— BEGIN STORED ROWS —

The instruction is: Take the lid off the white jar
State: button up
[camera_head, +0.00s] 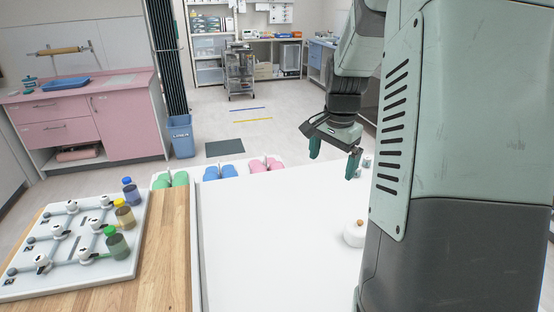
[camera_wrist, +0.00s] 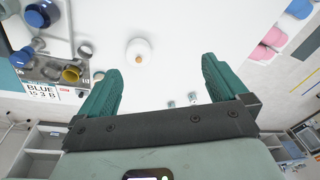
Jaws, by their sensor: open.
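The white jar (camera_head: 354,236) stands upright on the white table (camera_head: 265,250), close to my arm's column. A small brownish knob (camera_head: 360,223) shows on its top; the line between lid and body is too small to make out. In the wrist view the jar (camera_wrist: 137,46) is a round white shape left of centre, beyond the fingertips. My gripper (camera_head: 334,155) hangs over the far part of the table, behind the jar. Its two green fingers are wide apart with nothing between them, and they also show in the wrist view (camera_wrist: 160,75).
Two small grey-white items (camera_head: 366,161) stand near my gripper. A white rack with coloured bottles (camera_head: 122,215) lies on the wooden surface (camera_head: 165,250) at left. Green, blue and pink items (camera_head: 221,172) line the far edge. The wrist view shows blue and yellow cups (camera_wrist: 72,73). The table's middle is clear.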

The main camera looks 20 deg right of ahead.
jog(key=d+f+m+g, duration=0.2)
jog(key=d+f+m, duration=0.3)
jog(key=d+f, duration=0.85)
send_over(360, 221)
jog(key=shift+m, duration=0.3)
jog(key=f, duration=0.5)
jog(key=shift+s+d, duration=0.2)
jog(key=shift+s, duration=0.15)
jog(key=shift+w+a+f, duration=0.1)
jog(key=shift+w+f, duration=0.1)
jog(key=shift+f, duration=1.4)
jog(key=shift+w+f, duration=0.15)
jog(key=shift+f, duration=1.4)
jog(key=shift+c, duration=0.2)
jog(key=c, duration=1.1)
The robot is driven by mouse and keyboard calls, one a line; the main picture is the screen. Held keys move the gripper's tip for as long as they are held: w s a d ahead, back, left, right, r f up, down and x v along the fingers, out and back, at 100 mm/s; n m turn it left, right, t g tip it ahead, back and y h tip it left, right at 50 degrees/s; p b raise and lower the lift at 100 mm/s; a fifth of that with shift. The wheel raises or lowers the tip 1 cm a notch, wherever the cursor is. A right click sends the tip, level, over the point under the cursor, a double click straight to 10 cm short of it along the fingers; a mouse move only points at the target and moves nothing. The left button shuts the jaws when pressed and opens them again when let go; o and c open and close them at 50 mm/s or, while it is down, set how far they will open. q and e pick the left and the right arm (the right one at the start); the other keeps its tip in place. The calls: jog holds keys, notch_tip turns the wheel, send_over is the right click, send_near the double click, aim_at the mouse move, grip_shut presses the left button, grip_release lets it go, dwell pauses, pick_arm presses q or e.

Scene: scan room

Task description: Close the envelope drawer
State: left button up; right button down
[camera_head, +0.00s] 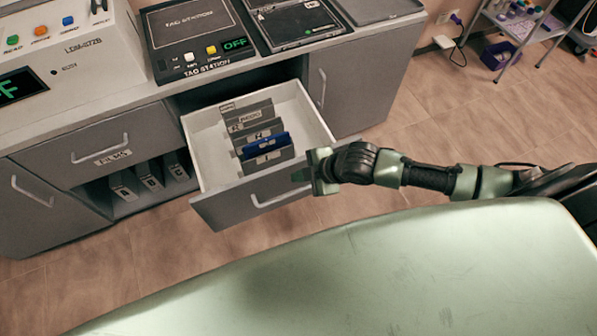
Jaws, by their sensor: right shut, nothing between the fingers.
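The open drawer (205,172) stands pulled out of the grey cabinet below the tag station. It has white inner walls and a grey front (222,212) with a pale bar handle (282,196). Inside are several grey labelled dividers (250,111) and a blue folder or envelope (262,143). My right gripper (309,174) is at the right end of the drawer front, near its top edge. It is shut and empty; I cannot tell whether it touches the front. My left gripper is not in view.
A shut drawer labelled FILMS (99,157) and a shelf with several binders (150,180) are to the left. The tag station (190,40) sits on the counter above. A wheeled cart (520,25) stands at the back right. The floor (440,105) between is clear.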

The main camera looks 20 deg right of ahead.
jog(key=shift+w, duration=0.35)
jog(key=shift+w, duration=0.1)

— END STORED ROWS —

§ **SET EXERCISE**
Find the string "State" in the records, then copy each line where it occurs.

§ **CORRECT RESULT**
State: button up
State: left button up; right button down

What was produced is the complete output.